Namun kekurangannya siapa yang mau menanggung ? karena para jamaah meminta dikembalikan dalam keadaan full, nah disitulah Penggugat tidak dapat berkata apa-apa hanya menyampaikan itu yang dibawahnya yang seharusnya itu bagian dari tanggung jawab koordinator yang sengaja menkondisikan untuk menerima uang melalui rekening pribadi dan cash. 

Beberapa koordinator yang bermasalah tersebut kata Dewa menerima setoran secara langsung atau rekening pribadi dari jemaahnya.

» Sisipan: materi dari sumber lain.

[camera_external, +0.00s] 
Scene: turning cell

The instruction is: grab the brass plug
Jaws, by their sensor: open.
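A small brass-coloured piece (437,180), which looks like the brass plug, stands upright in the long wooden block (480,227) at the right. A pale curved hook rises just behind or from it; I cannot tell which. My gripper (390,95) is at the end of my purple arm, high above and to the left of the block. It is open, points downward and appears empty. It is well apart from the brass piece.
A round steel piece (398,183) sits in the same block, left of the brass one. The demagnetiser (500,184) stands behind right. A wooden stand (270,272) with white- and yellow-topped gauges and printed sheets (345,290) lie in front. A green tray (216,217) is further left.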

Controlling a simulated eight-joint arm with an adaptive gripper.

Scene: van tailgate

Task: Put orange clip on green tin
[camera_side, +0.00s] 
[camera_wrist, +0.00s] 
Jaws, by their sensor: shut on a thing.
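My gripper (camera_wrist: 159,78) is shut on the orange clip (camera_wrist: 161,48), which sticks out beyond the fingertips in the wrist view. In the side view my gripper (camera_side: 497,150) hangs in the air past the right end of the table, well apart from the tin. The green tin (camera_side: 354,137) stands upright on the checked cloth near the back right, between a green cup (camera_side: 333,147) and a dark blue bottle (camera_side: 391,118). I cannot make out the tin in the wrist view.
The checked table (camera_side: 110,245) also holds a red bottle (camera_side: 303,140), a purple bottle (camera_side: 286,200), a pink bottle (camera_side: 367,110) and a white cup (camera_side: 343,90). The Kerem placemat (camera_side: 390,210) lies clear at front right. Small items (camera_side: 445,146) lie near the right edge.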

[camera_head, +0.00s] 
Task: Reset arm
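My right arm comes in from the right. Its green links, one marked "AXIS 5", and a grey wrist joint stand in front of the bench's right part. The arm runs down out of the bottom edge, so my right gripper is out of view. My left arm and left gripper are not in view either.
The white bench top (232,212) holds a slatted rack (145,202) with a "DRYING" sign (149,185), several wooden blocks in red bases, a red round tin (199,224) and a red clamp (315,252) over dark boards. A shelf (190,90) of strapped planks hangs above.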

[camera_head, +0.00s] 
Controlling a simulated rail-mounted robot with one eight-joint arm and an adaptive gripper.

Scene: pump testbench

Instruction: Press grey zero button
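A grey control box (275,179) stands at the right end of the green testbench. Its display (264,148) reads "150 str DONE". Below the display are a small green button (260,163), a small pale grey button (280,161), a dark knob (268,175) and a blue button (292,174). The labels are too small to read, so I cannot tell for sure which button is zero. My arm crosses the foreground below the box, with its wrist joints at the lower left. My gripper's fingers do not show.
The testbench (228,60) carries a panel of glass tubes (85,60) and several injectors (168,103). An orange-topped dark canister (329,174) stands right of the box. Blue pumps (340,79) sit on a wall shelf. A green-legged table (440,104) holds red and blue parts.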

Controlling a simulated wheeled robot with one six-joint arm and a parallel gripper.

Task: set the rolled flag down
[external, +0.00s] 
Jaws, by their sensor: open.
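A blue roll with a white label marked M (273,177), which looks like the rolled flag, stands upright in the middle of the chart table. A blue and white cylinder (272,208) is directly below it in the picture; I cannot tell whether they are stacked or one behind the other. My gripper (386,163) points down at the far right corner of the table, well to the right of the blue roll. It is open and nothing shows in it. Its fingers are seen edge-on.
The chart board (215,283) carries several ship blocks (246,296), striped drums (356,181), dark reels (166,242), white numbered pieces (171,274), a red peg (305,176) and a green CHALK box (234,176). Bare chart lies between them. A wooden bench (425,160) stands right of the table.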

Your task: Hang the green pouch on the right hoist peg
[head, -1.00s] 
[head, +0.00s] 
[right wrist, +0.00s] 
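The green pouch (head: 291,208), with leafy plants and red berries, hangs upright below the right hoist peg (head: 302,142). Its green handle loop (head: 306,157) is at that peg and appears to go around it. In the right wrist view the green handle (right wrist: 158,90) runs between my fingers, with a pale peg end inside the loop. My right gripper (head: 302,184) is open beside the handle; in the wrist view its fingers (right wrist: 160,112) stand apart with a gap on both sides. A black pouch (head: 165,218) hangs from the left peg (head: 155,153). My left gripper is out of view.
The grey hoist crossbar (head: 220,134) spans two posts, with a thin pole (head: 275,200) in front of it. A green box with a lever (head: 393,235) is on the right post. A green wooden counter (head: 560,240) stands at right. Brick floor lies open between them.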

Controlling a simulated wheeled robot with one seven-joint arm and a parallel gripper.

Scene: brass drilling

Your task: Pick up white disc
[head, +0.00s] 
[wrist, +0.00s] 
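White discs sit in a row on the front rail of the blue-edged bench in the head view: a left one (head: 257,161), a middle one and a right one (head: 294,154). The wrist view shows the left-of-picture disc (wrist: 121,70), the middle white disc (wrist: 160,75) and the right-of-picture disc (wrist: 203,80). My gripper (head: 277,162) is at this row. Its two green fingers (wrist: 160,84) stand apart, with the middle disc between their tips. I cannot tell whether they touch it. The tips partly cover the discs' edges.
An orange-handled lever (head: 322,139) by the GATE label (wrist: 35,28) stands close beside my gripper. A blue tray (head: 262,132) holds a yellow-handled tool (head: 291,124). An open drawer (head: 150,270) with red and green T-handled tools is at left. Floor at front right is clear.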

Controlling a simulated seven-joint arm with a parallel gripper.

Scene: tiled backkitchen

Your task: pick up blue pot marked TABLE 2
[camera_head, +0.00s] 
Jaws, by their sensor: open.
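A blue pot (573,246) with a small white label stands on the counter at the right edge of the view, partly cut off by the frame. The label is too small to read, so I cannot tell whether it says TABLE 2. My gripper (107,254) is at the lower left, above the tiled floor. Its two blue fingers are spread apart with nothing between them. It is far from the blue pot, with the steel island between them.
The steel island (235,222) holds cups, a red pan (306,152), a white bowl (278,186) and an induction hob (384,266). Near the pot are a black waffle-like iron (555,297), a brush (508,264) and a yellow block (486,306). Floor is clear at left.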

Padahal tiap-tiap koordinator tidak boleh menerima uang dari jemaah.

“Hal itu tertuang di dalam MoU pada halaman tiga poin 6 pasal 4, pembayar program umroh baik secara langsung, transfer, wajib menggunakan nomor rekening perusahaan,” tukasnya.

Kemudian Dewa juga memaparkan pernyataan Rahmaniach yang mengaku sebagai korban. Menurutnya, Rahmaniach juga koordinator, bahkan ia koordinator pertama yang merekrut koordinator lain.

“Justru sebenarnya, PT M ini menolong beberapa jemaah yang sudah menyetor penuh ke beberapa ustad, tapi tidak berangkat selama tiga tahun dimana itu merupakan jamaah dari rahmaniah, dan Itu dibantu oleh PT M melalui Amitra. Ini pun ada perjanjiannya, antara PT M dengan ustad tersebut. Para jemaah itu akhirnya diberangkatkan,” ucap Dewa.

“Jadi sebenarnya yang melakukan perbuatan melawan hukum itu siapa.” ? silakan asumsikan sendiri.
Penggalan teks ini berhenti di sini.